2. An alarm sensor unit as claimed in claim 1, wherein the engagement means comprises undercut tabs for engagement upon mutual rotation.

3. An alarm sensor unit as claimed in claim 2, wherein the mounting plate comprises a catch for snap-fitting engagement with a slit in the shroud.

4. An alarm sensor unit as claimed in any preceding claim, wherein the shroud comprises a snap-off section for side-access of mains cable.

5. An alarm sensor unit as claimed in any preceding claim, wherein the output mains terminals comprise a female plug connected by mains leads to the input mains terminals.

6. An alarm sensor unit as claimed in any preceding claim, wherein the safety means of the battery compartment comprises a metal tension spring mounted in a base of the drawer and biased to a closure prevention position in a manner whereby insertion of a battery moves it to a closure-allowing position.

7. An alarm sensor unit as claimed in any preceding claim, wherein the drawer comprises drawer input battery terminals comprising means for mechanical snap-fitting engagement with a battery.

8. An alarm sensor unit as claimed in claim 7, wherein the drawer and the alarm sensor housing comprise inter-engaging alignment formations to maintain alignment of the drawer output battery terminals during opening and closing of the drawer.

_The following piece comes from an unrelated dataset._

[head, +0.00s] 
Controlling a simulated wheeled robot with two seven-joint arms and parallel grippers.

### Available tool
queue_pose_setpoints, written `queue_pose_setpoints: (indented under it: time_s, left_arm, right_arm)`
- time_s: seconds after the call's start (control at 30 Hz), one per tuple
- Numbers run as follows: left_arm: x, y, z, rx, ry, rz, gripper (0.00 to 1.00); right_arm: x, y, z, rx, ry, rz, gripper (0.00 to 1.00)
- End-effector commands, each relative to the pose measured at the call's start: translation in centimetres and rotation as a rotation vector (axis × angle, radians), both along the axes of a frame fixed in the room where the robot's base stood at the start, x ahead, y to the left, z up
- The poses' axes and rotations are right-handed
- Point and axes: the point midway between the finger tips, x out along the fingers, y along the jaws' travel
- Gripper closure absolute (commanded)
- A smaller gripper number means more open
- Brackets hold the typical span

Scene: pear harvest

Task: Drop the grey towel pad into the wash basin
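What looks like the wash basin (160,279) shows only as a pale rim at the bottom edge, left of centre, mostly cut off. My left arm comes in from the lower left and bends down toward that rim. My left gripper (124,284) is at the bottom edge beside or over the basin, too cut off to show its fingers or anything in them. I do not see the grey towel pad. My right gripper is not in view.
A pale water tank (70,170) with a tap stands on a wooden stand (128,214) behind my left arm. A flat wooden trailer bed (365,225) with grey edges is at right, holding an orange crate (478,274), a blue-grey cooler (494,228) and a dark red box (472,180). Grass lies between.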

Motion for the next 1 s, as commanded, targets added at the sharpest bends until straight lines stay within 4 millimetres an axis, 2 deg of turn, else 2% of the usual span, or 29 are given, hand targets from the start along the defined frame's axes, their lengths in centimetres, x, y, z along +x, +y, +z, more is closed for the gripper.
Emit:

9. An alarm sensor unit as claimed in any preceding claim, wherein the circuit comprises a switch to connect mains-derived power to a battery level sensing device, and control means for closing the switch upon opening of the drawer.

10. An alarm sensor unit as claimed in claim 9, wherein the switch comprises a resilient movable contact biased to the open position, and the control means comprises a cam in the battery compartment which slides with the drawer to close the switch during opening of the drawer.

11. An alarm sensor unit as claimed in any preceding claim, wherein the drawer has imprinted indicia at an outer extremity which are covered when the battery is fully inserted.

12. An alarm sensor unit substantially as hereinbefore described with reference to and as illustrated in the accompanying drawings.